Quizás una de las razones de su triunfo político sea el hecho de haber sido subestimado en muchas ocasiones. Se expresaba mal, hablaba lentamente y con poca precisión usando lugares comunes, lo cual hizo pensar a sus compañeros de partido y adversarios políticos, que era intelectualmente una persona de marcha lenta e imprecisa. El tiempo demostró que la impresión sobre él era totalmente errada.

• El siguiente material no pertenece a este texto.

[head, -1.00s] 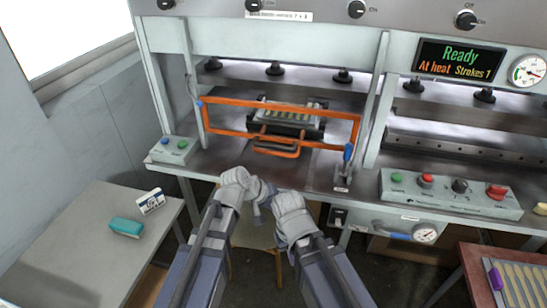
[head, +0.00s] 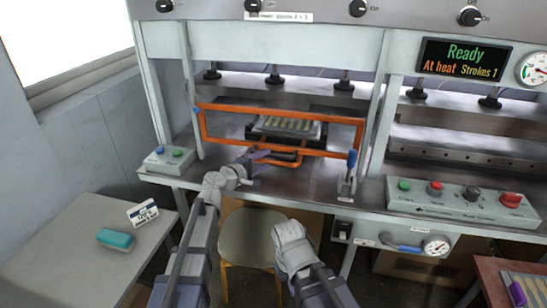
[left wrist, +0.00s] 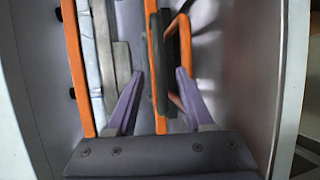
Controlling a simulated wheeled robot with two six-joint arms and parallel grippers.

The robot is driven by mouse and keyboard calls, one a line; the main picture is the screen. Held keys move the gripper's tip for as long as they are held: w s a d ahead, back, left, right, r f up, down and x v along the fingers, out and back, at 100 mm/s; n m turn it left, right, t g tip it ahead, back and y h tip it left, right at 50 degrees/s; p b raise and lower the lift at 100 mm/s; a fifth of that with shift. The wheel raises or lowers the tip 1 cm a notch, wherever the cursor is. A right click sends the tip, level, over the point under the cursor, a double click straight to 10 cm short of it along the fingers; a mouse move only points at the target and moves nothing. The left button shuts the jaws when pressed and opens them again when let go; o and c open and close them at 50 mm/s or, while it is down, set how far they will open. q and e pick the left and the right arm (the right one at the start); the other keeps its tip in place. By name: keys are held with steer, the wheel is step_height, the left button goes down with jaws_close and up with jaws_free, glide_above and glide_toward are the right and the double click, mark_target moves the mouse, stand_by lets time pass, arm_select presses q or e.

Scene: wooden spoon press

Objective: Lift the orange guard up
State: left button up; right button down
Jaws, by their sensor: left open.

Raros son quienes en su tiempo no lo subestimaron. Franz Joseph Strauss, “El toro de Baviera”, un monstruo sagrado que buscaba también la Cancillería, había decretado: “Kohl no será nunca Canciller. Es totalmente incapaz”. Y el prestigioso Washington Post, en la pluma de Joseph Kraft estimaba: “Es un producto de Renania-Palatinado. Le falta la experiencia y visión para ser un hombre de Estado de clase internacional”.
El verdadero talento de Kohl consistió en haber transformado en ventaja este hándicap aparente y en haber retenido la lección de su maestro en política, Konrad Adenauer, que profesaba: “Es un don de Dios el poder pensar con simpleza”. En 16 años de poder, perpetuamente inquieto por sí mismo, atravesó huracanes y venció las diversas crisis. Con él Alemania pasó de la guerra fría al poscomunismo, del pacifismo al terrorismo de extrema derecha, de la prosperidad a la crisis, de la división de Berlín a la partida del último soldado soviético. Diez veces se le consideró muerto políticamente, y aún así en el relámpago decisivo se llevó los dividendos.
Más alemán en heterogéneos aspectos que los mismos alemanes, sabía tomar la política en serio sin plasmar una tragedia. Es sabido que a los germanos les magnetiza enredarse la vida, pero él tenía la ventaja de actuar con simpleza y a razón de ese estilo tranquilizaba.
¿Kohl o la política sin brío? El lo asumió respondiendo: “Me importa muy poco esa opinión. El brío para mí es que la gente me vote”. Así consiguió la unificación de las dos Alemanias y el resurgir de la Unión Europea.
El viejo continente le debe mucho, y en esa laudable actitud de hacer posible el bloque comunitario, residió su mejor baza.